Built over three years beginning in 1911, Casa Loma was born of the lofty ambitions of the Canadian financier Sir Henry Mill Pellatt. Inspired by the castles of Europe, Pellatt sought to employ the formidable resources at his disposal to build for himself a grand chateau in the heart of Toronto; an abode truly befitting the aspirations of the magnate. Built in the Gothic Revival style, Casa Loma appears to have sprung from the pages of a fairy tale, replete with hidden passages and generously adorned with exquisite art. The castle features 98 lavishly decorated rooms and is surrounded by a beautiful estate complete with its own conservatory, gardens, and stables. The Great Hall's sculptured pillars, the Conservatory's stained glass ceiling, the Library's impressive cache of books, and the subterranean tunnel to the stables outside are just a few of the many treasures that define the estate. Pellatt's triumph was short-lived, however, his businesses buckling in the aftermath of World War I, forcing him to sell his home. Today, Casa Loma is a museum and popular event venue.
Located near the city center in Toronto, the Distillery Historic District is a prominent area of the city where the Gooderham and Worts Distillery used to operate until 1990 CE. The distillery was touted as one of the biggest facilities in the world. After its closure, the Victorian-era buildings of the property became the Distillery District of today. Today, it houses many shops, restaurants and commercial complexes. However, the historic facade of the distillery is still intact and can be seen.
Built in 1793, Fort York National Historic Site was established to protect Toronto Bay from American invasion. It lies just east of Exhibition Place and represents Canada's largest concentration of original War of 1812 buildings. Period-costumed staff provide guided tours highlighting the blockhouses, barracks and officers' quarters. The staff give demonstrations of what military life was like in the early 18th Century. Special events throughout the year include a Battle of York Commemoration, Victoria Day Celebration and Canada Day at Fort York.

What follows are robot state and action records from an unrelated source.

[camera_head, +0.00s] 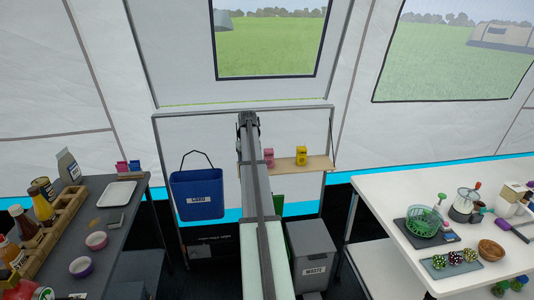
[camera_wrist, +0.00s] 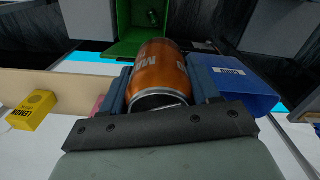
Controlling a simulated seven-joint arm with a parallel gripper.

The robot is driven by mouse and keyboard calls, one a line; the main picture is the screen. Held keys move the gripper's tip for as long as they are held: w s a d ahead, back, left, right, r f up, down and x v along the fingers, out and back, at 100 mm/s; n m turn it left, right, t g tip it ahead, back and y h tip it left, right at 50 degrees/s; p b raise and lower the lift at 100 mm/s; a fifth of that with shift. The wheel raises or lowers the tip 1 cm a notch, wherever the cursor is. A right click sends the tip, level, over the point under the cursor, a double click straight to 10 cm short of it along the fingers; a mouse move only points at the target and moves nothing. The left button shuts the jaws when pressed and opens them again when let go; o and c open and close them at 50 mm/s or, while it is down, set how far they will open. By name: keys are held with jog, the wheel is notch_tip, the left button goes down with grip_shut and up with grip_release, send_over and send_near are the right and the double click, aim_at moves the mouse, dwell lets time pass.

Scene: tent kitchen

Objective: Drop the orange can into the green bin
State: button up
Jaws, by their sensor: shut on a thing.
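The orange can (camera_wrist: 160,70) is held between the two fingers of my gripper (camera_wrist: 163,88) in the wrist view, with its silver rim toward the wrist. The green bin (camera_wrist: 122,48) is at the top of the wrist view, beyond the can, with a small dark item inside it. The can overlaps the bin's near edge in the picture; I cannot tell how high it is above it. In the head view my gripper (camera_head: 249,122) is seen from behind and the can is hidden. A sliver of the green bin (camera_head: 279,200) shows right of my arm.
A blue bin (camera_head: 198,196) hangs left of my arm. A grey waste bin (camera_head: 314,246) stands to the right. A wooden shelf (camera_head: 315,162) holds a pink box (camera_head: 269,157) and a yellow box (camera_head: 301,156). Cluttered tables flank both sides.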

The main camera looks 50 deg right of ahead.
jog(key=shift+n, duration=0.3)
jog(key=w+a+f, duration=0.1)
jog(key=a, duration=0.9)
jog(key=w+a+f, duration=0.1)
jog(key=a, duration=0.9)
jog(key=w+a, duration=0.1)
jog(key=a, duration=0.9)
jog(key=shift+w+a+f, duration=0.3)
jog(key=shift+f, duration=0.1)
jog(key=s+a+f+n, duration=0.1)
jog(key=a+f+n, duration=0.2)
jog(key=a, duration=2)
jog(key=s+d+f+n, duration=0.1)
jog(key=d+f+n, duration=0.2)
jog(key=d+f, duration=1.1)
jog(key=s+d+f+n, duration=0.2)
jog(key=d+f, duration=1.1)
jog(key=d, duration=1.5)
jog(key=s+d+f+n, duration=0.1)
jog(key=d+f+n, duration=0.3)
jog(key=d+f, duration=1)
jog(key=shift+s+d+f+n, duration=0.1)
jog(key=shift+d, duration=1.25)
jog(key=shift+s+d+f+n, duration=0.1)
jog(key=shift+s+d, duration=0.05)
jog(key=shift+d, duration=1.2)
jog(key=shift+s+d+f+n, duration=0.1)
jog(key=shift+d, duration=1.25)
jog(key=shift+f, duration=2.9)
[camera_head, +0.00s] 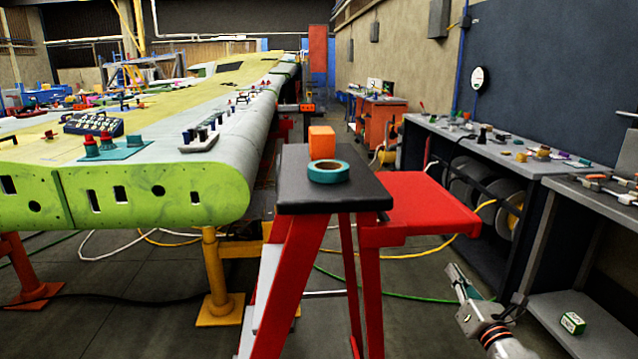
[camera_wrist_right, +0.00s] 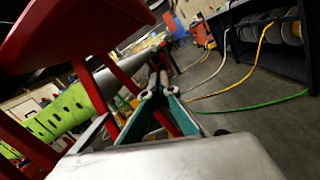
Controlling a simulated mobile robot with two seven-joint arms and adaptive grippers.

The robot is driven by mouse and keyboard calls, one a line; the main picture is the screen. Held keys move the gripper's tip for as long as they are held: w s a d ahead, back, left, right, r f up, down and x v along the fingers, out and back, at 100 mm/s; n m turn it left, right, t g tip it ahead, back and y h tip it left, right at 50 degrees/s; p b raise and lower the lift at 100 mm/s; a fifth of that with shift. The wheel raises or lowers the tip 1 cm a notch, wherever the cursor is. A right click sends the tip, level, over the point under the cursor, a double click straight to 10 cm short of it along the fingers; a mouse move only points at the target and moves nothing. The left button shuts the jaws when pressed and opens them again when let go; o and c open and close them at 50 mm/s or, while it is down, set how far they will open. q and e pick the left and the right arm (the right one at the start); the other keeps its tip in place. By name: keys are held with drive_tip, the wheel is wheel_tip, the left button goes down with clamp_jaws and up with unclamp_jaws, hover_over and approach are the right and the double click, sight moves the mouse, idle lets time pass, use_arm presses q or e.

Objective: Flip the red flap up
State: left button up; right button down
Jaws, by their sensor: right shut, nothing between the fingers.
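The red flap (camera_head: 425,200) sticks out roughly level to the right of the stepladder's black top (camera_head: 330,190), a little below it. In the right wrist view, the flap's underside (camera_wrist_right: 70,30) fills the upper left. My right gripper (camera_head: 455,272) is low over the floor, to the right of the flap and below its level, apart from it. Its fingers (camera_wrist_right: 158,80) are shut and empty in the wrist view. My left gripper is not in view.
A teal tape roll (camera_head: 328,172) and an orange block (camera_head: 321,140) rest on the stepladder top. The green wing (camera_head: 150,195) stands at left. Workbenches (camera_head: 500,150) with cable reels line the right. Cables cross the floor between ladder and benches.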

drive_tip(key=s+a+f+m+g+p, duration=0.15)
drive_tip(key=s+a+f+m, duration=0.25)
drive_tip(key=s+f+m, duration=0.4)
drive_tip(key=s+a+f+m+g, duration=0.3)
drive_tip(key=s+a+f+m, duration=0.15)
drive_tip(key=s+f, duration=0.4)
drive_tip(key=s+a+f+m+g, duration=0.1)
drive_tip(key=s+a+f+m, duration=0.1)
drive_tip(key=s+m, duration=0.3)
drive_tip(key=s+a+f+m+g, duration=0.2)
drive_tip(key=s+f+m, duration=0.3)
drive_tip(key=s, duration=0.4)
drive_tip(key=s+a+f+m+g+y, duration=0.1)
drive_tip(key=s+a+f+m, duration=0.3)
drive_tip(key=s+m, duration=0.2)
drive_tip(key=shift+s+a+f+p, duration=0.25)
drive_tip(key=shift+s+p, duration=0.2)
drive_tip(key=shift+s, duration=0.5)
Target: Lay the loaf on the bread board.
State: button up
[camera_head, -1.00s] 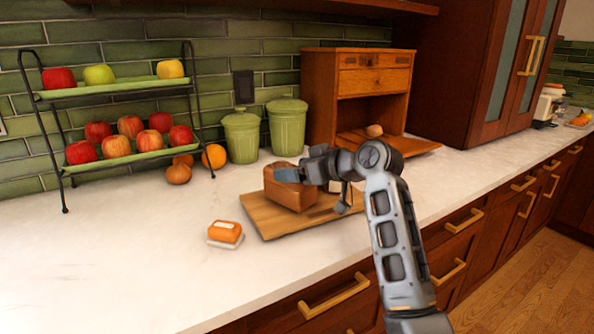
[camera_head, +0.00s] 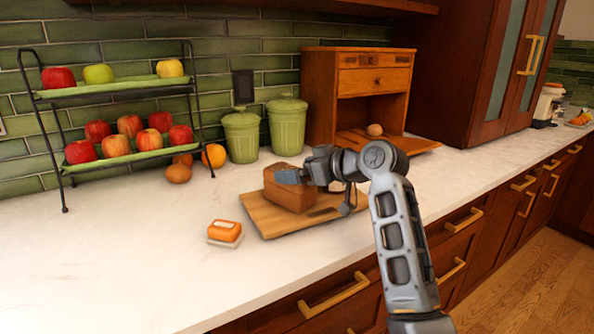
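The brown loaf (camera_head: 287,195) sits on the wooden bread board (camera_head: 264,218), towards its back left part, and looks upright. The board lies flat on the white counter. My gripper (camera_head: 288,177) reaches in from the right, with a finger against or just in front of the loaf's upper part. The far finger is hidden, so I cannot tell whether the gripper grips the loaf or stands open around it.
An orange-topped butter dish (camera_head: 225,231) stands left of the board. Two green canisters (camera_head: 241,136) and a wooden bread box (camera_head: 358,95) stand behind. A tiered fruit rack (camera_head: 120,160) is at the left. The front left counter is clear.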

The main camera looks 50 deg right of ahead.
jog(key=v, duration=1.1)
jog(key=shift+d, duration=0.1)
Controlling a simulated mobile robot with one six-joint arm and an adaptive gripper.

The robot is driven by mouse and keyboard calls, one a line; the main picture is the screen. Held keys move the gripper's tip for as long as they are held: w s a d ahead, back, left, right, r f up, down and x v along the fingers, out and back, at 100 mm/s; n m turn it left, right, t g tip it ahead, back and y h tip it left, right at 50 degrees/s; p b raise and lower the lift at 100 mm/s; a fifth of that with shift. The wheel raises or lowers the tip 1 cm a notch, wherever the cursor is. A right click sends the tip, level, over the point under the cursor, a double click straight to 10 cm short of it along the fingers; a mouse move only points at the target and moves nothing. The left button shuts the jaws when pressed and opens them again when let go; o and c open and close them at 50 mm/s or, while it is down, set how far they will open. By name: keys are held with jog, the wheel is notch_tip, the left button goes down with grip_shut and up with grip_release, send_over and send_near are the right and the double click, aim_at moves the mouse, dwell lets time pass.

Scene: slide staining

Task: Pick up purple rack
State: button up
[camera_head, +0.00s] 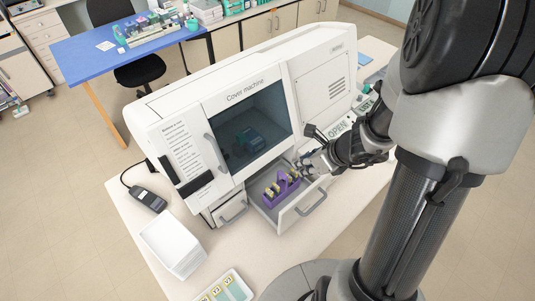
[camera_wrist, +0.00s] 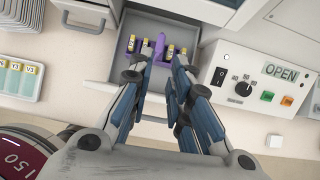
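The purple rack (camera_head: 281,190) sits in the open drawer (camera_head: 293,217) of the white cover machine. It holds several slides with yellowish labels, and an upright purple handle rises from its middle. In the wrist view the rack (camera_wrist: 160,45) shows beyond my fingers, with its handle between the two fingertips. My gripper (camera_wrist: 158,62) is open, its two fingers spread apart. In the head view my gripper (camera_head: 306,166) is at the drawer's right side, close to the rack. I cannot tell whether the fingers touch the rack; parts of it are hidden behind them.
The cover machine (camera_head: 245,95) stands behind the drawer; its control panel (camera_wrist: 255,85) with an OPEN label is right of the drawer. A white bin (camera_head: 172,245), a slide tray (camera_head: 226,288) and a dark handheld device (camera_head: 148,199) are on the table to the left.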

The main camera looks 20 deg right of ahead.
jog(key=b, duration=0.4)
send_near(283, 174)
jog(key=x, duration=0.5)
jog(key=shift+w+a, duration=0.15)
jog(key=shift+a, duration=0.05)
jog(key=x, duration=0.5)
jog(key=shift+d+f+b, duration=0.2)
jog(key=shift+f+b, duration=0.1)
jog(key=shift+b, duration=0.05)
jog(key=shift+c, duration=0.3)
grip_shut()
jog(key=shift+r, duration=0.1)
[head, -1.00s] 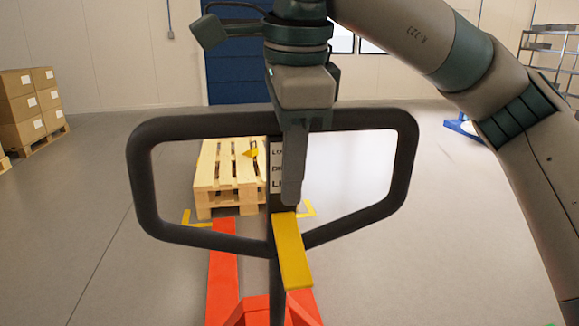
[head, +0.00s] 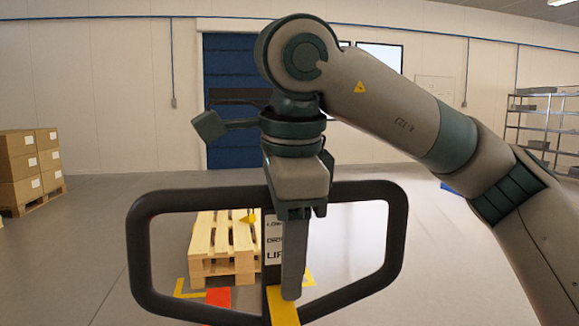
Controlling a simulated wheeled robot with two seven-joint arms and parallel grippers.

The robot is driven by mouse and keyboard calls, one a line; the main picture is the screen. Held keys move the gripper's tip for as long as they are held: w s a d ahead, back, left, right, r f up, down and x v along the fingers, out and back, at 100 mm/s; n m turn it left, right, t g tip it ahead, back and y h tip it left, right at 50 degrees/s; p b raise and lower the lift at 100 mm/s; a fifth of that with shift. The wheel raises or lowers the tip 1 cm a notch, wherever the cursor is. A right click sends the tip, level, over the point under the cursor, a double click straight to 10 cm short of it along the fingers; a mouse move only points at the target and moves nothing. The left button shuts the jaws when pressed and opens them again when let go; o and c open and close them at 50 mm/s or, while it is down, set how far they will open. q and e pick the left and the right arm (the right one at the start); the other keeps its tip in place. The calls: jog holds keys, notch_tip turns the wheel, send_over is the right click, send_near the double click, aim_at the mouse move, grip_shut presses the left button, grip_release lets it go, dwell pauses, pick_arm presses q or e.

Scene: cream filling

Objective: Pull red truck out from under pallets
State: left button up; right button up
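The red truck's black loop handle (head: 397,240) stands large in front of me. Below it are a yellow part (head: 282,305) of the truck and a bit of red fork (head: 218,297). The fork's far end shows just in front of the near edge of the wooden pallets (head: 225,240); I cannot tell whether any part is under them. My right gripper (head: 293,285) points down at the middle of the handle's top bar, one finger hanging inside the loop. The other finger is hidden, so its grip is unclear. My left gripper is out of view.
Yellow floor marks (head: 180,288) lie around the pallets. Stacked boxes (head: 18,170) stand at the far left. A metal shelf (head: 545,125) stands at the far right. A blue door (head: 228,80) is in the back wall.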

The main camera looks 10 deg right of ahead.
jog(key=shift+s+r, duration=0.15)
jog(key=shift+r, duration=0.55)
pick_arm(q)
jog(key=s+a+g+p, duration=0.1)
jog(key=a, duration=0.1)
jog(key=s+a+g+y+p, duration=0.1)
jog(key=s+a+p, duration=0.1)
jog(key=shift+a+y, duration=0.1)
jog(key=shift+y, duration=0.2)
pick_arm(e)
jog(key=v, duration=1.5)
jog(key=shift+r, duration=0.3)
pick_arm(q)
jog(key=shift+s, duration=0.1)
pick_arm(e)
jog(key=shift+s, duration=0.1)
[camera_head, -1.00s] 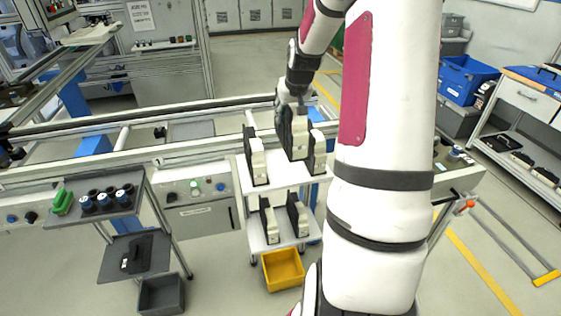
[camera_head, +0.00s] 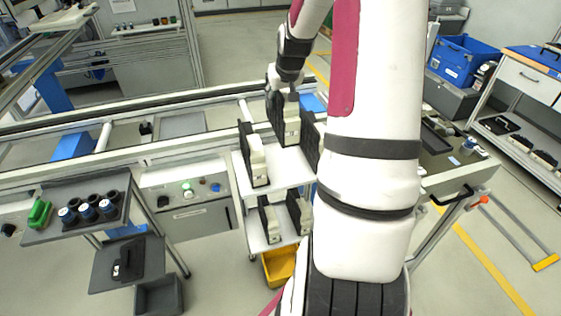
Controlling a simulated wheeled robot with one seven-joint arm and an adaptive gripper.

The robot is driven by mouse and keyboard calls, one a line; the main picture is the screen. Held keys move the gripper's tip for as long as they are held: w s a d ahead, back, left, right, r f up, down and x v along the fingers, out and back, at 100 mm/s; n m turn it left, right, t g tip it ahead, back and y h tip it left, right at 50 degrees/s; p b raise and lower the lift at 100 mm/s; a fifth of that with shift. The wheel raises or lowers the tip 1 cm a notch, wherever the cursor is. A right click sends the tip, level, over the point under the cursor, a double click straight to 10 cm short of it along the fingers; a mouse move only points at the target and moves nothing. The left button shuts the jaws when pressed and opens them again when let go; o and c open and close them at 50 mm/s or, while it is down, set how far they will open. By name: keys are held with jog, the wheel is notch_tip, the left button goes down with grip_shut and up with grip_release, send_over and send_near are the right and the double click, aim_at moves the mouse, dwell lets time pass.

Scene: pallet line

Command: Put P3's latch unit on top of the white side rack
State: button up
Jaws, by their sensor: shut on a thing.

If you want to know what it was like to live in the pioneer era, check out Black Creek Pioneer Village, located in the northwest part of the city near the York University campus. It has over precisely 35 restored 1860s stores and homes, as well as attentive costumed staff. Hop on a horse-drawn wagon, visit the doctor, school or chat with the blacksmith and cabinet-maker about their work. If you feel hungry, there's the Half Way House Restaurant for country fare.
Toronto's third City Hall, this magnificent Romanesque building is a fitting homage to the artistic genius and uncompromising vision of its architect, Edward James Lennox. Construction began in 1889, continuing through the next 11 years until it was finally completed in 1899. At this time, the Old City Hall was the largest municipal building in North America, housing both Toronto's city council and courthouse. While the soaring clock tower is the most definitive feature of the stately building, the striking structure is resplendently fitted with gargoyles, grotesque stonework and other intricate details typical of the Romanesque Revival style. Inside, the mosaic floors, stained glass windows, and frescoes are just a few of the details that proclaim Lennox's skill for design. Just beneath the corbels, his name was inscribed by the stonemasons where it remains to this day. Replaced by the New City Hall in 1965, the Old City Hall has been declared a National Historic Site and functions as the Provincial Courthouse.
St James Park, with its 19th-century garden and splendid fountain, is the setting for this cathedral, Toronto's first Anglican Church. The Cathedral Church of St James you see today, which opened in 1853, is actually the third on the site - the first two were destroyed by fires in 1839 and 1849 respectively. Designed by architect Fredrich Cumberland, the present church includes the tallest steeple in Canada and an elaborate interior with a solid marble choir stall and stained glass windows.
Founded in 1827 and now home to over 75,000 students, this is Canada's largest and arguably most famous university. Some of the more interesting sites to visit are the main room of the University of Toronto Bookstore, the chapel and the dining hall at Trinity College, the great rooms on the second floor of the University College, Hart House and its art gallery, and the Sydney Fisher Rare Book Library. The university offers daily tours during the summer, starting at Hart House. The campus is right in the heart of the downtown core.